仕上げの作業を担当しているのが、裏邉彩子(うらべさいこ)さん。
三代目を担う、双子の姉妹のお姉さんです。

彩子さんは初めから家業を継がれるつもりだったのでしょうか。

「大学で観光学科の地域デザインというコースを選び、観光という視点で町をどうやって元気にするかという、地域振興などの勉強をしていて。
ゆくゆくは自分の町に関わる仕事をしたいなと思っていました。」

旅行と映画が趣味だという彩子さん。今後の目標は?

「昨年、ワーキングホリデーで1年間ほど渡豪していました。
そこで得た知識や経験を生かして、自分たちなりの新たな取り組みを考えていけたらと思っています。

小さいコミュニティだからこそ、この町が好きだという人たちと一緒に何かを興していきたいですし、それが町を元気にしていくことにもつながるのではないかと。

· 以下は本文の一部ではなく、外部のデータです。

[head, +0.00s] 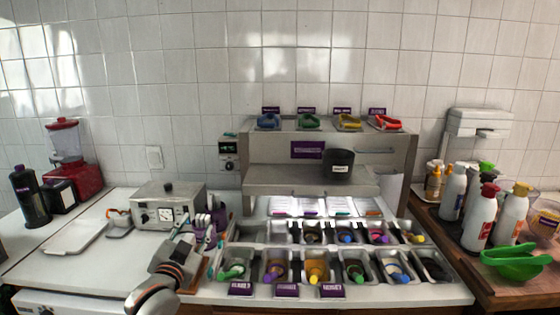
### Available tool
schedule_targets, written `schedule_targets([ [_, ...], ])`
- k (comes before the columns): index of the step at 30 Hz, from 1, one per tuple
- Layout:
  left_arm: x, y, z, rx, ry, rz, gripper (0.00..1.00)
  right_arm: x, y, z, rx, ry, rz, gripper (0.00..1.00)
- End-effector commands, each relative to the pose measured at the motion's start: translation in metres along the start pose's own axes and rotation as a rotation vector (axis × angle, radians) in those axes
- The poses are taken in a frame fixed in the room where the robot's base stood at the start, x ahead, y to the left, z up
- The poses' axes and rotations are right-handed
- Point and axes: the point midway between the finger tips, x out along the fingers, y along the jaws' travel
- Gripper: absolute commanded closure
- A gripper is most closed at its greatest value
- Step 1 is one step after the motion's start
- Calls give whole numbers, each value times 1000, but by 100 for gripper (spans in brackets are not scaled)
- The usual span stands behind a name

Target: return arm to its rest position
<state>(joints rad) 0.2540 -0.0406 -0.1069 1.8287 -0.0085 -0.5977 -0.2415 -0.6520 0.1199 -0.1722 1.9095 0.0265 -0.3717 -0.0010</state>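My left arm comes in from the bottom left of the head view. My left gripper (203,232) is at the left end of the topping station, just in front of the grey metal box with dials (160,214). Its fingers are small here and overlap purple items behind them, so I cannot tell whether they are open or shut or hold anything. My right gripper and right arm are not in view.
Topping trays (255,254) with coloured-handled scoops fill the counter right of my left gripper. A dark cup (338,165) stands on the steel shelf (270,179). Bottles (482,217) and green bowls (513,262) stand at right. The white counter (75,267) at left is mostly clear.

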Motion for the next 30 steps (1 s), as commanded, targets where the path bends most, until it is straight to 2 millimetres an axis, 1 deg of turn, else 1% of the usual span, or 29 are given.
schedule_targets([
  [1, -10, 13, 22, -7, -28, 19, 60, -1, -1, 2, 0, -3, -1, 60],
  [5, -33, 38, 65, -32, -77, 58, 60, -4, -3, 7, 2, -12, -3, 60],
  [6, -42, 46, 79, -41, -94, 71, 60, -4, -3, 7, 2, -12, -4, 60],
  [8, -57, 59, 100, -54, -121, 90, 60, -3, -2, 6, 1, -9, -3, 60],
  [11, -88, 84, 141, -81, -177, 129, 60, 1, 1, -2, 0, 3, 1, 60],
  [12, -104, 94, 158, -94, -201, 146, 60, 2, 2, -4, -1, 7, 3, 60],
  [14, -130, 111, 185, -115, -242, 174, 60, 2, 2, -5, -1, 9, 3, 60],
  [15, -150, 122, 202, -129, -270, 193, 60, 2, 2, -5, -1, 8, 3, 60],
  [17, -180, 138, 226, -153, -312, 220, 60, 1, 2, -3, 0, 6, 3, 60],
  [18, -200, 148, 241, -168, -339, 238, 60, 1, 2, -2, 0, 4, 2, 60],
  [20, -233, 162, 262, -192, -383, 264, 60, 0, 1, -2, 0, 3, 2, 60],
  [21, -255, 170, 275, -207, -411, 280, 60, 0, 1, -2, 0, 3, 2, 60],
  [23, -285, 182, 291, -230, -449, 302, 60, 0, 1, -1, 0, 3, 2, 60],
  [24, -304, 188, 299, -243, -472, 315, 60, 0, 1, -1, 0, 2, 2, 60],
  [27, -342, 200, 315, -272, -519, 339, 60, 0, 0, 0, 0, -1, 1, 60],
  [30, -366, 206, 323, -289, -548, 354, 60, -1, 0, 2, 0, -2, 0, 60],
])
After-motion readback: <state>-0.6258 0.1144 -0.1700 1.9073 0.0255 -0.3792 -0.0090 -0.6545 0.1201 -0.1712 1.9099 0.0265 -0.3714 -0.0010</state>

そして将来、子どもたちが都会に出ていっても、やっぱり波佐見が良いなと戻ってきてくれるような場所にしたいですね。」

共に三代目を担う、妹のウラベメグミさんは、絵描きとしても活動しています。

彩子さんの “地域デザインに関する知識と語学力” と、ウラベメグミさんの “新しいものを創っていくクリエイティブな力”を生かし、新しい時代の波も軽やかに乗りこなしていきそうだなと期待せずにはいられません。

──お仕事でやりがいを感じることは何ですか?

「自分たちが関わらせてもらった商品を店頭で目にしたとき、やりがいを感じますね。」

──ウラベ生地さんのPRをお願いします。

「お客さまのご要望にできるかぎりお応えできるように心がけています。小ロットから大ロットまで、ご注文の数にこだわりはありません。」

──波佐見の良いところ、好きなところを教えてください。

「緑豊かなところ。Take it easy な人たちがいるところ。」

──個人的に好きなスポットは?

「いっぱいあります!
ですので、私的オススメ “ 波佐見の一日ゆったり満喫コース ” をご紹介します。」

京千』(素敵なギャラリーを見学) → 藍染窯のカフェ『No.1210』(美味しいコーヒーと焼き物) → 『陶山神社(湯無田郷)』散策 → 『monné legui mooks(モンネ・ルギ・ムック)』でランチ → 『西の原』散策 → 『SPARROWS(スパロウズ)』(お土産・ギフト選び) → 『はさみ温泉 湯治楼』 → お食事処『季泉』(ローカルご飯で締め)

気さくな人柄でみんなの人気者のお母さんも、カフェ『No.1210』がお気に入りだそう。愛犬くーちゃんと一緒に。